Yet another h-bridge question

I've been reading a lot about h-bridges, but I can't seem to find specifically what I need. I have a toy that I am hacking, and it contains two small DC motors. The toy is powered by a single AAA battery, and the motors receive almost the full supply voltage when they are turning (difference is about 0.02V). Their resistance is 2.6 Ohms, for a stall current of about  0.58 amps.

Now the control board of the toy has two SMD chips which I presume are the drivers for the motors. The numbers on these chips are "HF2025C" (first line) and "1130P" (second line). There is no manufacturer name or logo or any other lettering or logo on the chips. So far, I have come up with absolutely no info for this type, so if anyone knows how to find a datasheet for these things, I'd love to hear about it.

Second though, I am looking at making an alternative control circuit to drive these motors, but I have been unable to find an integrated h-bridge chip or a DIY circuit that works with a supply voltage of 1.5V, and can drive the motors with almost that entire voltage.

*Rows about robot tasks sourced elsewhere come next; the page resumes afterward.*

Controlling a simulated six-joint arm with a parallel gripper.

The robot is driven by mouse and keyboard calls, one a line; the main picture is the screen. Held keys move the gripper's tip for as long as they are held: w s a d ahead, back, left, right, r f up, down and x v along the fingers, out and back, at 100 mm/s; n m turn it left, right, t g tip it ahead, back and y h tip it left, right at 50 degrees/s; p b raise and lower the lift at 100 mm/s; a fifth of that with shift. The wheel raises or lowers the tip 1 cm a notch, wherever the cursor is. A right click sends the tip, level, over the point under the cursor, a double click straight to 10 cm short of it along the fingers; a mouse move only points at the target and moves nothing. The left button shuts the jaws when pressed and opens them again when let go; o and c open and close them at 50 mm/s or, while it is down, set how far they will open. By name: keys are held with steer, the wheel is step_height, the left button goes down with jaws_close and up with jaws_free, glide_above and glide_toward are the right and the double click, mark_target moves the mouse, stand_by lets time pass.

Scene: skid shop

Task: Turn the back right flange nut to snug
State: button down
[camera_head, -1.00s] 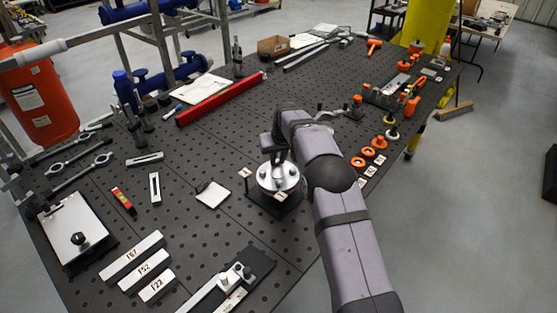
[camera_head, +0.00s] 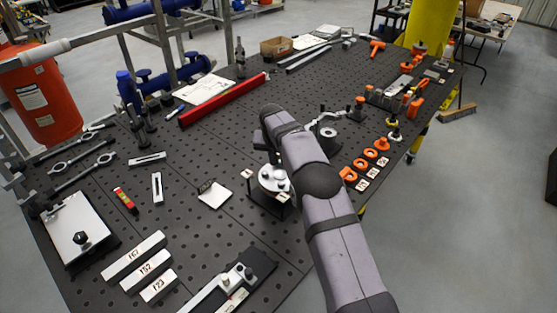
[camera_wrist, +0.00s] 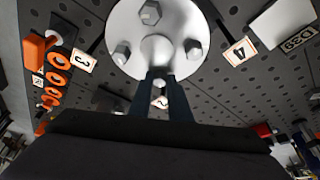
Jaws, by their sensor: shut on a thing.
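The round silver flange (camera_head: 268,184) sits on a dark square base left of my forearm in the head view. In the wrist view the flange (camera_wrist: 125,22) fills the top middle, with a raised round hub. Hex nuts show on it at the top (camera_wrist: 151,12), left (camera_wrist: 122,50) and right (camera_wrist: 193,48). My gripper (camera_wrist: 160,80) is at the flange edge nearest the wrist camera, its two dark fingers shut on a flange nut (camera_wrist: 160,84), mostly hidden between them. In the head view my wrist hides this contact. I cannot tell how tight the nut is.
Numbered tags stand around the flange, such as tag 3 (camera_wrist: 83,60) and tag 4 (camera_wrist: 240,50). Orange rings (camera_head: 366,160) lie right of my arm. A red bar (camera_head: 222,100) lies behind.

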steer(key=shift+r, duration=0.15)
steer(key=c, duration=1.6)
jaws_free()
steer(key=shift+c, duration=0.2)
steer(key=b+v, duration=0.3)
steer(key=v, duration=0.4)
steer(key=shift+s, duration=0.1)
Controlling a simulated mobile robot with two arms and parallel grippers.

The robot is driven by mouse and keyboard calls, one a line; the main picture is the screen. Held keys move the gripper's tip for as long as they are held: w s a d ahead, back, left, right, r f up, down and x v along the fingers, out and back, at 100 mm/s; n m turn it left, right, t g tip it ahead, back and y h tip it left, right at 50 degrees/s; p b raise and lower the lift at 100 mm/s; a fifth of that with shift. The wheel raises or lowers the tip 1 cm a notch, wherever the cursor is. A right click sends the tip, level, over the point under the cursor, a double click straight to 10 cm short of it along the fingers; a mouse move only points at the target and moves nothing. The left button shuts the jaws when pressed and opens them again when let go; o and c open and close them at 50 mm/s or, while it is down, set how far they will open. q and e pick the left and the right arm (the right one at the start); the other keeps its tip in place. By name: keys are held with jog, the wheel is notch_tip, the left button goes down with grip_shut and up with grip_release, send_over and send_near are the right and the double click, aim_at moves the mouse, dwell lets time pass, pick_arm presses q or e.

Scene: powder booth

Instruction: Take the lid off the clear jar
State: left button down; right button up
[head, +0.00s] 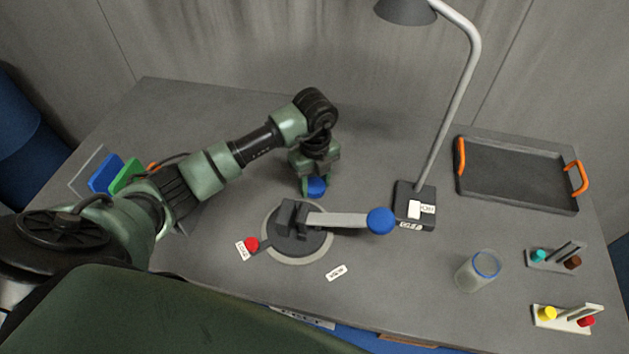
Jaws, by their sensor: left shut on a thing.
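The clear jar (472,277) stands upright on the right part of the table. Its top shows a blue ring around a greyish opening, and I see no lid on it. My left gripper (316,185) points down above the table, left of the lamp and behind the lever device. It is shut on a round blue piece, which looks like a lid (317,189); the fingers hide part of it. The jar is well to the right of this gripper and apart from it. My right gripper is not in view.
A lever device (298,243) with a blue knob (381,221) and a red knob stands in front of the gripper. A lamp (415,203), a dark tray (520,178) with orange handles and two small holders (553,258) are to the right. Bare table surrounds the jar.

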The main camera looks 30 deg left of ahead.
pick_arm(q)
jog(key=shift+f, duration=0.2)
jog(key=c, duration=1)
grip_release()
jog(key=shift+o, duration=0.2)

Any help is appreciated. If you need more information, please let me know.

Thanks in advance,


Thanks for the reply. I’ll

Thanks for the reply. I’ll check out those chips.

But if you always need at least 2.7v, how does the original control circuit manage to get away with a single 1.5V AAA battery, including running both motors both ways? I don’t think they use a voltage step-up, as the voltage driving the motors pretty much follows the supply voltage.